### INFORMATION PROVIDED ###
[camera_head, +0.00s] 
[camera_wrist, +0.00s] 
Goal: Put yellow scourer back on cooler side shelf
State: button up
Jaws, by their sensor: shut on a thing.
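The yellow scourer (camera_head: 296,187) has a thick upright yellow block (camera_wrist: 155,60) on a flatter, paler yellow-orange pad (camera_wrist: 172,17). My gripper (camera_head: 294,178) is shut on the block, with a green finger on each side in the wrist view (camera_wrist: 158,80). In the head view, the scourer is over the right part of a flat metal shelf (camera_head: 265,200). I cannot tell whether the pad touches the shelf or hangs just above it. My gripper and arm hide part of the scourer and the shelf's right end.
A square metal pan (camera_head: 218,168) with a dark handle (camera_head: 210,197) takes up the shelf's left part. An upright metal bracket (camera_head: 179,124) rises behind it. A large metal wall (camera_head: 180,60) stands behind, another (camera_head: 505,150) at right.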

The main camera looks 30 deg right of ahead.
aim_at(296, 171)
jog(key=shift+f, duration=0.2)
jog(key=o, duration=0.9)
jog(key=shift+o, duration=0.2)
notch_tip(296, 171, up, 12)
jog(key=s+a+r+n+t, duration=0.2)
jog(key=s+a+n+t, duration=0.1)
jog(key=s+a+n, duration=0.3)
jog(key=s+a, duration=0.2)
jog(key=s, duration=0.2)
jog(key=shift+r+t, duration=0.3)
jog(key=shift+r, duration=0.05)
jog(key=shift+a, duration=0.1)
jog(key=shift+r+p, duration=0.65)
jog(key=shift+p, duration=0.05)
###
GIVEN EXERCISE: Without changing a word, restate the whole listing.

SOLVED PROBLEM:
[camera_head, +0.00s] 
[camera_wrist, +0.00s] 
Goal: Put yellow scourer back on cooler side shelf
State: button up
Jaws, by their sensor: shut on a thing.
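The yellow scourer (camera_head: 296,187) has a thick upright yellow block (camera_wrist: 155,60) on a flatter, paler yellow-orange pad (camera_wrist: 172,17). My gripper (camera_head: 294,178) is shut on the block, with a green finger on each side in the wrist view (camera_wrist: 158,80). In the head view, the scourer is over the right part of a flat metal shelf (camera_head: 265,200). I cannot tell whether the pad touches the shelf or hangs just above it. My gripper and arm hide part of the scourer and the shelf's right end.
A square metal pan (camera_head: 218,168) with a dark handle (camera_head: 210,197) takes up the shelf's left part. An upright metal bracket (camera_head: 179,124) rises behind it. A large metal wall (camera_head: 180,60) stands behind, another (camera_head: 505,150) at right.

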The main camera looks 30 deg right of ahead.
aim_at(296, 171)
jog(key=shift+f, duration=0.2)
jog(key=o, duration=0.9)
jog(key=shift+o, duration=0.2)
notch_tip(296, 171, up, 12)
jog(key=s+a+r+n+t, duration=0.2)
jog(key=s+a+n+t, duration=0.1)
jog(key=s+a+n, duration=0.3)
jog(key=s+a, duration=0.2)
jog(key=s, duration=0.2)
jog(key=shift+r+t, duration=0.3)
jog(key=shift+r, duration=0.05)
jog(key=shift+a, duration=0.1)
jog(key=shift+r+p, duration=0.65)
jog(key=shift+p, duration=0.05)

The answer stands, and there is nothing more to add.